Moochikal pointed out that Nigeria, the only country to have engaged in consultation with its business sector, had chosen not to sign up to the agreement. The panel was in agreement that the African Continental Free Trade Agreement was unlikely to be credible without Nigeria’s involvement, but Parshotam said this presented an opportunity for a second tier of political leadership to emerge. The opinions of the regional economic powerhouses of South Africa, Kenya and Nigeria usually dominated trade discussions, she explained, and there was an opportunity for countries such as Rwanda, Egypt, Ethiopia and Ghana to come to the fore.

Towards a unifying economic vision for Africa

Partner at Brunswick Group South Africa, Itumeleng Mahabane said the number of African countries ratifying the agreement is encouraging, but that there is a lot of work remaining. He argued that a unifying economic narrative or shared vision of Africa’s future is needed to “bring people on board and encourage them to remain on board when things get difficult.”

“We see the low trade numbers and we see the opportunities.
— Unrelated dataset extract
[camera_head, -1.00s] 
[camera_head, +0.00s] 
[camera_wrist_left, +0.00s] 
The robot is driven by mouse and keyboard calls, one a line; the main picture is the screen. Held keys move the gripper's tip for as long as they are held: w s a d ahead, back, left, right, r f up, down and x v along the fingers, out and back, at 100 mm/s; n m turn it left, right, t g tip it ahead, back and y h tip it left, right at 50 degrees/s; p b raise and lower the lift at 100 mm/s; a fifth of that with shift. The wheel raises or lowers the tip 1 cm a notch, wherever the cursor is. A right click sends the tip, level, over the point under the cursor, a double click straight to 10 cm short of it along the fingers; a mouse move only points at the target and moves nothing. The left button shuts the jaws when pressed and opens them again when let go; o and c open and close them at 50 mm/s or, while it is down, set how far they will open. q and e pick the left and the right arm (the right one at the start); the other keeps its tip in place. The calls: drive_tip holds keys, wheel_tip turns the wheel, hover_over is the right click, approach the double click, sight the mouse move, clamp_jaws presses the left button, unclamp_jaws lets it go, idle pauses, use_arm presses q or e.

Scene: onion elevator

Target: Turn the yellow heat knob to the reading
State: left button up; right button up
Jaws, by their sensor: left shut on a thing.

However, we don’t have a vision of shared imperatives which will continue the momentum,” he added.

Africa had to create 30 million jobs every year for the next 30 years if the continent was to avoid a youth crisis, Mahabane said.

“Our demographic opportunity is more of a threat and special interests will stand in the way if we haven’t identified shared imperatives which can in turn be transformed into narratives for people to see the benefits of cooperation.”

Mahabane explained that the driver of successful regional agreements such as the European Union and the Asia-Pacific Trade Agreement had often been regional peace and security, which had then promoted economic integration through trade.

“It is important to remember that these agreements have evolved over years and even decades into harmonised consensus. We mustn’t be unrealistic but must begin by creating a framework to start negotiations.”

Africa was full of entrepreneurial energy and success stories, Moochikal concluded.

“A shared vision that leadership must believe in and sell will determine whether the agreement succeeds or not,” he said.